Voici l'extrait d'un article sur le rock progressif (
http://www.bigbangmag.com/rdp69.php) qui présente admirablement ce qu'est Rush pour la musique prog :
"Rush, on l’aura noté, fait partie du panthéon de Q Magazine. Le lecteur français est toujours un peu surpris de l’importance qu’occupe le trio canadien aux yeux de la critique anglo-saxonne. Alors que le groupe n’a jamais réussi à s’imposer au même titre que Kansas ou Saga sur le Vieux Continent (comme l’a bien montré Jean-Guillaume Lanuque dans le dossier consacré par BB à la formation en avril 2007, n°65), Rush est une véritable institution en Angleterre et sur le continent américain (40 millions d’albums vendus en un tiers de siècle ; 15 000 exemplaires de Moving Pictures vendus en moyenne chaque mois depuis plus de 120 ans…), au Nord comme au Sud (le trio déchaîne les foules au Brésil – voir la video Rush in Rio quintuple platine de 2003).

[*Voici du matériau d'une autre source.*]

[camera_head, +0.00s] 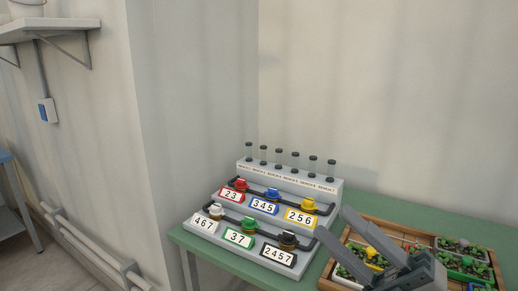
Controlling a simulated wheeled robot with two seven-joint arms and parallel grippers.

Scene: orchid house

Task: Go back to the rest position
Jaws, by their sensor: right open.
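My right gripper (335,228) comes in from the lower right. Its two grey fingers are spread apart and empty. They reach up and left over the left part of a wooden tray, with the tips close to the right side of a grey stepped panel (228,241) in the picture. I cannot tell how far apart gripper and panel are in depth. My left gripper is out of view.
The panel and the wooden tray (384,225) with seedling boxes (463,248) stand on a green table (398,207). A wall corner rises behind. At left are a wall shelf (50,27), floor pipes (95,252) and open floor (63,268).

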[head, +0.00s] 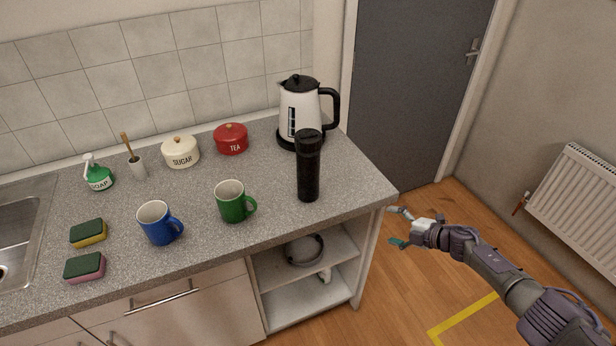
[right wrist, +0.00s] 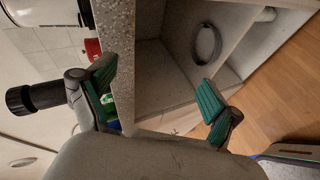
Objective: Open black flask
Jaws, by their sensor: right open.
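The black flask (head: 308,172) stands upright on the grey speckled counter (head: 270,230), near its right end, with its lid (head: 309,140) on top. In the right wrist view the flask (right wrist: 38,97) shows sideways at the left, partly hidden behind a finger. My right gripper (head: 398,228) is open and empty, beyond the counter's right corner and apart from the flask. Its two green-padded fingers (right wrist: 158,88) show spread in the right wrist view, with the counter edge and shelves behind them. My left gripper is not in view.
A white kettle (head: 300,105) stands close behind the flask. A green mug (head: 231,203) and a blue mug (head: 157,224) stand to its left. Red tea (head: 231,140) and cream sugar (head: 180,153) pots are at the back. The open shelf (head: 300,302) lies below.

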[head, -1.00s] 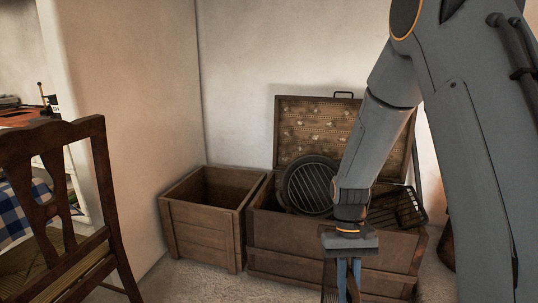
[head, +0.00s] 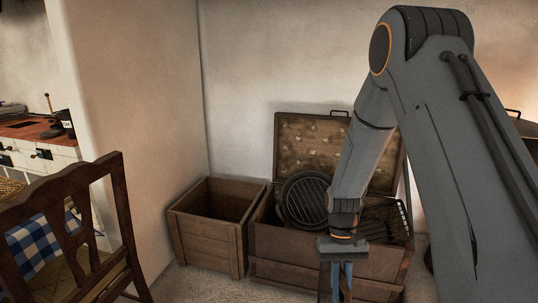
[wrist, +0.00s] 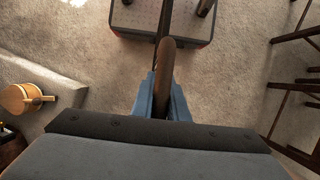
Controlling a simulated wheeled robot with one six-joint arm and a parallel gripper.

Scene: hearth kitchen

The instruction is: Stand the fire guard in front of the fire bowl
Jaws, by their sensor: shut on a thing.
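My gripper (head: 340,285) is low in the head view, in front of the wooden chest. The wrist view shows its blue fingers (wrist: 162,100) shut on a narrow brown thing (wrist: 166,62), apparently the fire guard seen nearly edge-on. Most of it is hidden or out of frame in the head view, so its full shape cannot be told. I cannot make out the fire bowl for certain. A dark rounded thing with a handle (head: 532,127) shows at the right edge, partly cut off and partly behind my arm.
An open wooden chest (head: 285,245) holds a round ridged pan (head: 304,200). An empty-looking wooden crate (head: 208,238) stands left of it. A wooden chair (head: 112,215) is at near left. The wrist view shows a yellow round thing (wrist: 18,98) and bare carpet (wrist: 230,75).

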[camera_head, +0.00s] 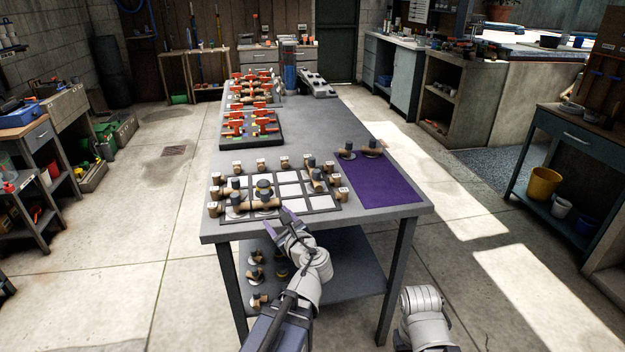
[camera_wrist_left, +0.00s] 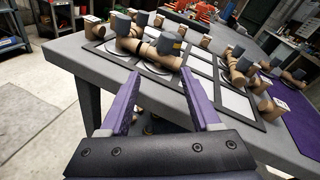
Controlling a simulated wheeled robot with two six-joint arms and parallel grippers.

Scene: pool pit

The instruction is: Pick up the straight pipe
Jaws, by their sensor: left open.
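Tan pipe pieces with dark grey ends lie on a black-framed board of white squares (camera_head: 290,190) at the near end of the table. A piece with a straight tan body (camera_head: 265,204) lies on its front left part; I cannot tell surely that it is the straight pipe. My left gripper (camera_head: 281,219) is open and empty at the board's front edge, just short of that piece. In the left wrist view, tan pieces with grey ends (camera_wrist_left: 158,58) stand beyond the spread purple fingers (camera_wrist_left: 160,74), apart from them. My right gripper is out of view.
A purple mat (camera_head: 385,190) with two dark-capped pieces at its far edge lies right of the board. A black tray of red-handled valves (camera_head: 250,127) stands farther back. More fittings (camera_head: 257,300) lie on the lower shelf. The grey table (camera_head: 330,125) is bare behind the mat.

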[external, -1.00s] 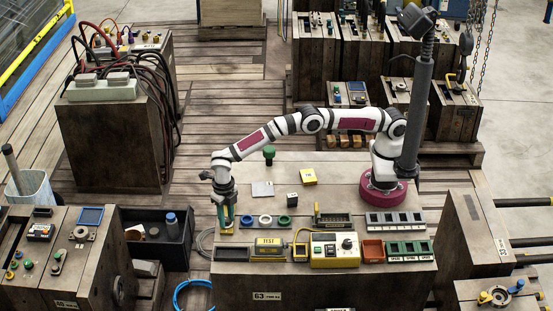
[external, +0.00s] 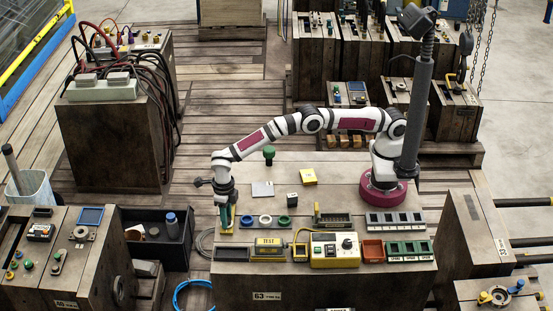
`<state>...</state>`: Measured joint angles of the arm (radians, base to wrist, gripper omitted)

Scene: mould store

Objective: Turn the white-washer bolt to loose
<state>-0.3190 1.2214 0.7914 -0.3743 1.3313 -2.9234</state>
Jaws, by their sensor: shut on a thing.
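A dark strip near the front left of the wooden bench carries a row of rings: blue (external: 246,221), white (external: 265,220) and green (external: 284,219). The white ring, the white washer, is in the middle; its bolt is too small to make out. My gripper (external: 226,217) points down at the left of this row, apart from the white washer. It is shut on a slim green upright thing (external: 230,213), partly hidden by the fingers, above a yellow block (external: 233,231). I cannot tell whether the green thing touches the block.

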On en voudra pour preuve le numéro du magazine briton Guitar Legends (fév. 2008) entièrement consacré aux Canadiens. A côté d’une compilation d’articles anciens parus dans Guitar World, Classic Rock et Bass Guitar (trois interviews de Geddy Lee et Alex Lifeson lors des sorties de Different Stages, Vapor Trails et Snakes & Arrows en 1999, 2002 et 2007 respectivement ; une interview-bilan – parfois douloureuse – d’un Neil Part faisant retour sur 30 ans de carrière, par-delà épreuves et heures de gloire, en 2004 ; une « dissection » de douze des plus grands morceaux de la carrière du trio par A. Lifeson en 1996 ; et une leçon de guitare basse par G. Lee en 2007), le dossier comprend une longue introduction historique inédite de J.D. Considine, un panorama des morceaux de l’histoire du rock favoris de Lee et Lifeson, et les transcriptions de 5 hits du groupe : «Limelight», «2112 (Overture/The Temples of Syrinx)», «Red Barchetta», «The Spirit of Radio» et «La Villa Strangiatto»).

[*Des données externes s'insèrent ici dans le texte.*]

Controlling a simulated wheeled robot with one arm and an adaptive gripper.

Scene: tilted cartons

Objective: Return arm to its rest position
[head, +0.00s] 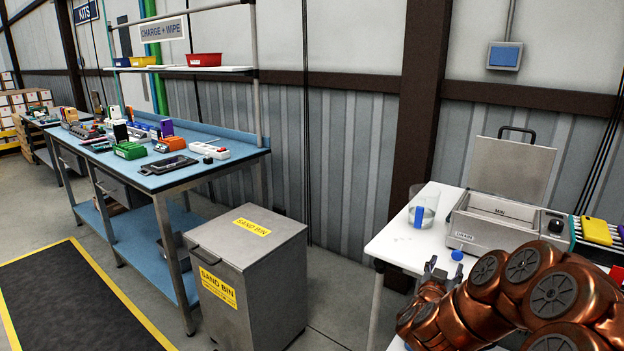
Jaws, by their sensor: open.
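My copper-coloured arm reaches in from the lower right corner, in front of the white table (392,246). My gripper (442,270) is at the near left part of that table, with its grey fingertips apart and nothing visible between them. A small blue cap-like object (457,255) shows right beside the fingertips; I cannot tell whether they touch. My arm hides the near right part of the table.
A grey metal box with a raised lid (510,165) and a clear beaker (428,212) stand on the white table. Yellow devices (596,231) are at right. A sand bin (275,275) stands left of the table, beside a blue workbench (225,136) with several devices.

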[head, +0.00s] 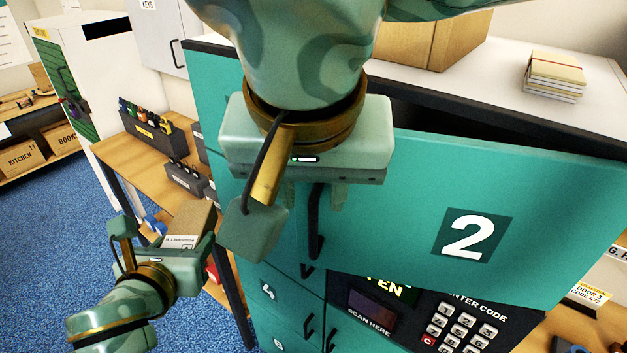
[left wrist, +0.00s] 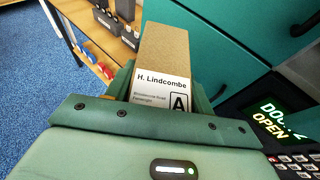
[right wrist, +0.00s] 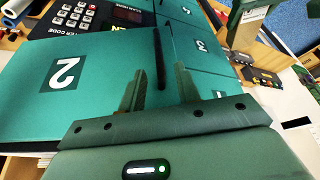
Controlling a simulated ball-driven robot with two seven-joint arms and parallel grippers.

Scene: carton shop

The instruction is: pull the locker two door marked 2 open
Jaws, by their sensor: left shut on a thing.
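The teal locker door marked 2 (head: 420,200) stands ajar, with a dark gap between its top edge and the white locker top. Its black vertical handle (head: 316,225) is near the door's left edge in the head view. My right gripper (right wrist: 160,80) is open, with its fingers on either side of the handle (right wrist: 158,58) and space between. My left gripper (head: 186,240) is shut on a brown carton (head: 193,220), away to the left of the lockers. Its label reads H. Lindcombe, with an A, in the left wrist view (left wrist: 163,92).
A keypad panel (head: 440,320) is below the door; its screen (left wrist: 270,122) shows OPEN. A wooden bench (head: 125,155) with black organisers stands behind. Blue carpet (head: 50,230) is clear at left.

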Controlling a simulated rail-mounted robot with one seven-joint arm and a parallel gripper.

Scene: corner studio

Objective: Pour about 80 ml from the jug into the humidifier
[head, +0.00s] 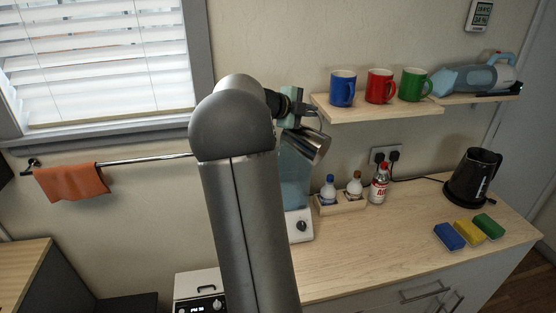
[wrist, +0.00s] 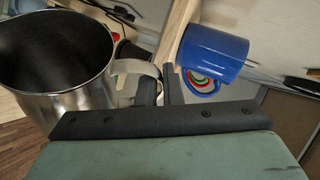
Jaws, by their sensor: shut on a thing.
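The steel jug (head: 311,146) hangs in the air above the counter, tilted in the head view. My gripper (head: 302,108) is shut on its handle, which shows in the wrist view (wrist: 137,68). In the wrist view the jug's open mouth is at the left and its inside is dark; I cannot make out a liquid level. The humidifier, with a blue translucent tank (head: 294,182) and a white base with a dark knob (head: 300,226), stands on the counter below the jug. My arm hides its left part, and the jug overlaps its top, so I cannot see its opening.
A wall shelf (head: 375,110) with blue (head: 342,88), red (head: 380,86) and green (head: 415,84) mugs is close to the jug's right. Bottles (head: 379,184) stand beside the humidifier. A black kettle (head: 473,178) and sponges (head: 467,231) are farther right. The front middle counter is clear.

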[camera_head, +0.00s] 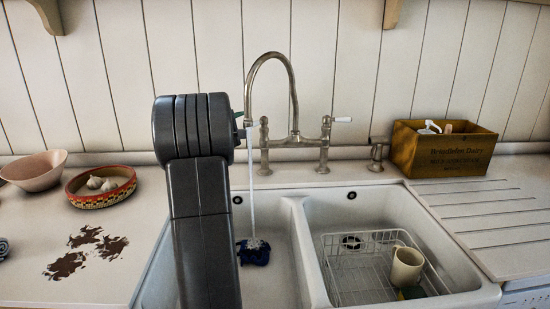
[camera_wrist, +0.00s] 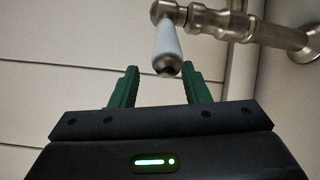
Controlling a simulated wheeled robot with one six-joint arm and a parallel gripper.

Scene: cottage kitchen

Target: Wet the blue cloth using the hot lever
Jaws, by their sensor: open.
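The blue cloth (camera_head: 254,254) lies bunched in the left sink basin. Water (camera_head: 251,195) runs from the curved tap spout (camera_head: 270,57) down onto it. A white-handled tap lever (camera_wrist: 167,42) points between the green fingers of my gripper (camera_wrist: 158,76), which is open, with gaps showing on both sides of the lever. In the head view my arm hides most of my gripper; a bit of green finger shows beside the tap's left valve (camera_head: 264,146). The right lever (camera_head: 343,119) has a white handle and points right. No hot marking is readable.
The right basin holds a wire rack (camera_head: 345,285) with a cream mug (camera_head: 406,267). A wooden box (camera_head: 440,153) stands on the right drainboard. A pink bowl (camera_head: 35,173), a patterned dish (camera_head: 100,190) and brown stains (camera_head: 88,250) are on the left counter.

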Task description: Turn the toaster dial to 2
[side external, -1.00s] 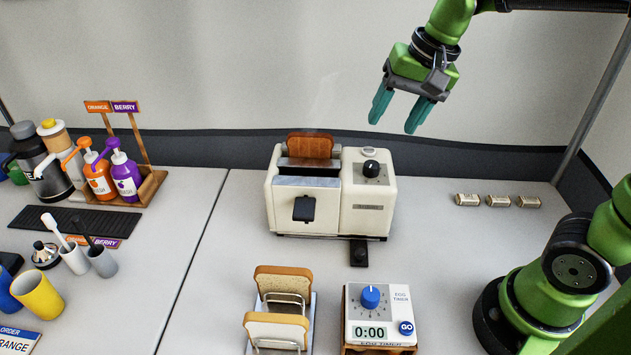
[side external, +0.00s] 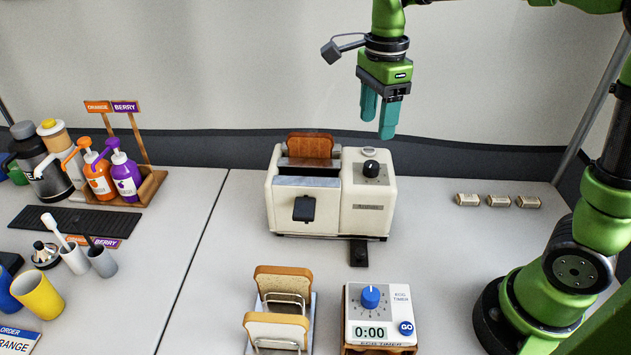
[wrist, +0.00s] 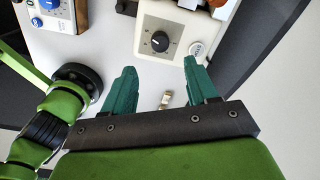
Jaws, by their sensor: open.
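The cream toaster (side external: 290,216) stands on the counter with a slice of toast (side external: 310,146) showing in its slot. Its black dial (side external: 371,169) is on the sloped top of the right part, and it also shows in the wrist view (wrist: 159,41). Which number the dial points to is too small to read. My gripper (side external: 377,128) is open and empty, pointing down above the dial and apart from it. In the wrist view the two teal fingers (wrist: 160,75) are spread, with the dial beyond their tips and between them.
An egg timer with a blue knob (side external: 370,297) and a rack with bread (side external: 282,287) stand in front of the toaster. Pump bottles (side external: 124,176) stand at the left. Small blocks (side external: 497,200) lie at the right. The counter right of the toaster is mostly clear.

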Ce numéro spécial montre bien le statut de groupe-culte de Rush aux États-Unis et Outre-Manche, où il parvient à toucher un public bien plus large que les simples progmaniacs. Il faut dire que tant par les influences qu’il a subies à ses débuts, que par l’influence qu’il a pu exercer sur d’autres groupes, le trio occupe une place à part dans le monde progressif, en ce sens qu’il ne s’y est jamais laissé enfermer, sans jamais pour autant perdre son âme.

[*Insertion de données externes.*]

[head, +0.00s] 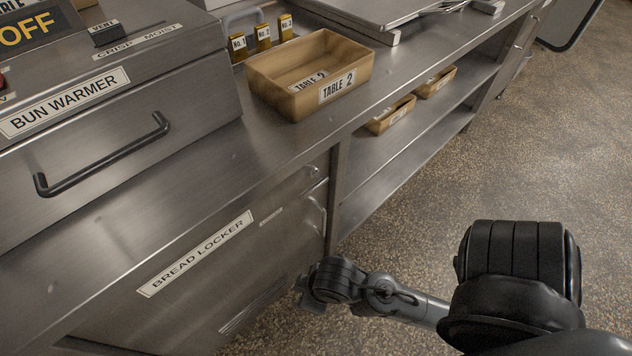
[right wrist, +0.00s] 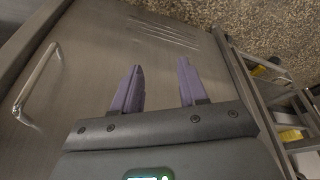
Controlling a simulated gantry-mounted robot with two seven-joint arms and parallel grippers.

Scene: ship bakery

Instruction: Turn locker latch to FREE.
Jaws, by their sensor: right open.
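The bread locker (head: 110,318) is a steel cabinet under the counter, with a BREAD LOCKER label (head: 195,252) on its front. A small latch-like fitting (head: 313,171) sits near the upper right corner of the front; its setting is too small to read. The door handle (head: 317,214) is below it and also shows at left in the right wrist view (right wrist: 38,82). My right gripper (head: 306,301) is low by the locker's right edge in the head view. In the right wrist view its purple fingers (right wrist: 158,85) are apart with nothing between them, facing the locker front. The latch cannot be made out there.
The bun warmer (head: 140,130) with a dark bar handle stands on the counter above. A TABLE 2 box (head: 310,85) and small numbered yellow blocks (head: 264,36) are beside it. Open shelves (head: 405,135) lie to the right. The speckled floor (head: 440,210) is clear.

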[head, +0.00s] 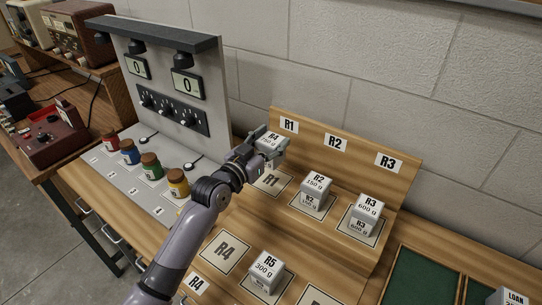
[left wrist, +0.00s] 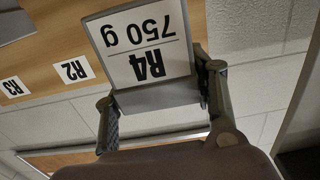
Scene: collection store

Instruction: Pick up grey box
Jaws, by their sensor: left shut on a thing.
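A grey box (head: 269,143) with a white label is between the fingers of my left gripper (head: 262,152), near the R1 mat (head: 272,181) on the wooden stand. In the left wrist view the box (left wrist: 148,45) fills the upper middle, and its label reads R4, 750 g, upside down. The fingers of my left gripper (left wrist: 160,92) are shut on its two sides. The underside of the box is hidden, so I cannot tell whether it touches the stand. My right gripper is not in view.
Boxes marked R2 (head: 316,185), R3 (head: 367,207) and R5 (head: 267,268) stand on their mats. The R4 mat (head: 224,250) is bare. Several coloured jars (head: 151,165) stand left, before a grey panel (head: 172,75). Green trays (head: 420,278) lie at the lower right.

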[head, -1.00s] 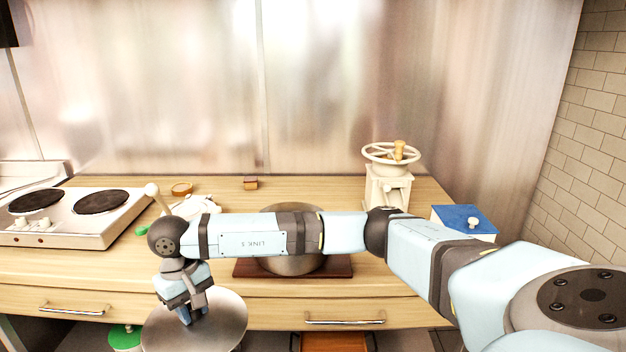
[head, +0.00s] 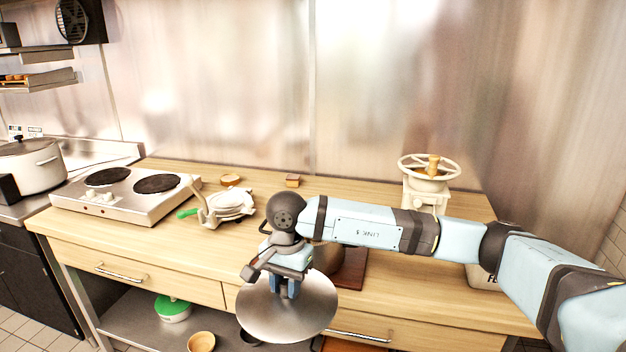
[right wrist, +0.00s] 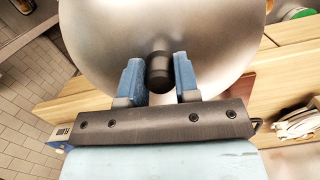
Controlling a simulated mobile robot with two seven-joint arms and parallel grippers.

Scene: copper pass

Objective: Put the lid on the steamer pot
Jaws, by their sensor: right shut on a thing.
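A wide round steel lid (head: 315,312) hangs in front of the counter's front edge. My right gripper (head: 288,290) is shut on its black knob, from above. In the right wrist view the knob (right wrist: 159,72) sits between the blue fingers, with the lid (right wrist: 215,30) spread beyond it. My left gripper is not in view.
A two-plate hob (head: 125,195) and a pale press-like tool with a green tip (head: 225,205) are on the left of the counter (head: 130,240). A hand-wheel press (head: 425,185) stands at the back right. Another lidded pot (head: 32,168) is at far left.

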D’innombrables groupes d’aujourd’hui, de toutes obédiences (on ne parle même pas de Dream Theater et autres groupes prog), ont reconnu leur dette envers Rush, «de Metallica et des Smashing Pumpkins à Primus et Rage Against the Machine», les Canadiens ayant eu le mérite de «placer la barre très haut pour le rock mainstream, à la fois en termes de créativité et de technicité. Apprendre à jouer des morceaux de Rush était une manière pour les jeunes musiciens de prouver ce dont ils étaient capables».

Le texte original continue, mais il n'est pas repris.